Begin

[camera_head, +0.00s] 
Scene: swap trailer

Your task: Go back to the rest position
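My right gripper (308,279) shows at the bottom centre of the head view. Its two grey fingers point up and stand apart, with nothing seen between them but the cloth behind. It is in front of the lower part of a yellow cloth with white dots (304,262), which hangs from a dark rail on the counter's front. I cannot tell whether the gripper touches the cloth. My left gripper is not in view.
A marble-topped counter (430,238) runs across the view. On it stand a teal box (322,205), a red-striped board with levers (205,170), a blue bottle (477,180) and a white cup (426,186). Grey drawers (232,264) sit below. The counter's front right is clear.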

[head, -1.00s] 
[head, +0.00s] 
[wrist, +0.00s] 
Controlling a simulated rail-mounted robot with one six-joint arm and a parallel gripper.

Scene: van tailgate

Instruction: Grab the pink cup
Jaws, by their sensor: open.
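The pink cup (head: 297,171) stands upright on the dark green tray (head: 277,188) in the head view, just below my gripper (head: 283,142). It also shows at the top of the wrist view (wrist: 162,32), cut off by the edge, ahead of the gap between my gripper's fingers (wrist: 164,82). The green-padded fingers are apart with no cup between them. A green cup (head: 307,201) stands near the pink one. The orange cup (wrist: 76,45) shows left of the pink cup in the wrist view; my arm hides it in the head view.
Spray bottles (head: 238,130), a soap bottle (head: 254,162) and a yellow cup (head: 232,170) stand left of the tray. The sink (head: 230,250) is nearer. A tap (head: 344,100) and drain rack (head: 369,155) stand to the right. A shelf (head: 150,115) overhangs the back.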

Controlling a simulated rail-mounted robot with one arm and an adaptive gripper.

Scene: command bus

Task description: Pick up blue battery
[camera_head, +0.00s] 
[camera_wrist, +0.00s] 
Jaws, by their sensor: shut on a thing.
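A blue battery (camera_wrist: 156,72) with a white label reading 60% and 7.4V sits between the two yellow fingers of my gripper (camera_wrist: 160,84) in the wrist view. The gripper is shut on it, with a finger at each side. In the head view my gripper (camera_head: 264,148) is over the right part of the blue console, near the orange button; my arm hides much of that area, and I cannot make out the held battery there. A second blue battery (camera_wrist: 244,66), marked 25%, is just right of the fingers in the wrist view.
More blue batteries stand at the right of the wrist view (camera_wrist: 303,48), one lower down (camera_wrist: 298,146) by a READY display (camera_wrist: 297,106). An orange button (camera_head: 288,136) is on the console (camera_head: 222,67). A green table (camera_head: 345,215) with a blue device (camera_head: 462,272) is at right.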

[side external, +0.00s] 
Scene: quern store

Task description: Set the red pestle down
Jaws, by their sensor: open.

End

## Stated problem
Look above for the line containing "[wrist, +0.00s]". Output from there through the line containing "Instruction: Grab the pink cup", exactly and inclusively.

## Task result
[wrist, +0.00s] 
Controlling a simulated rail-mounted robot with one six-joint arm and a parallel gripper.

Scene: van tailgate

Instruction: Grab the pink cup

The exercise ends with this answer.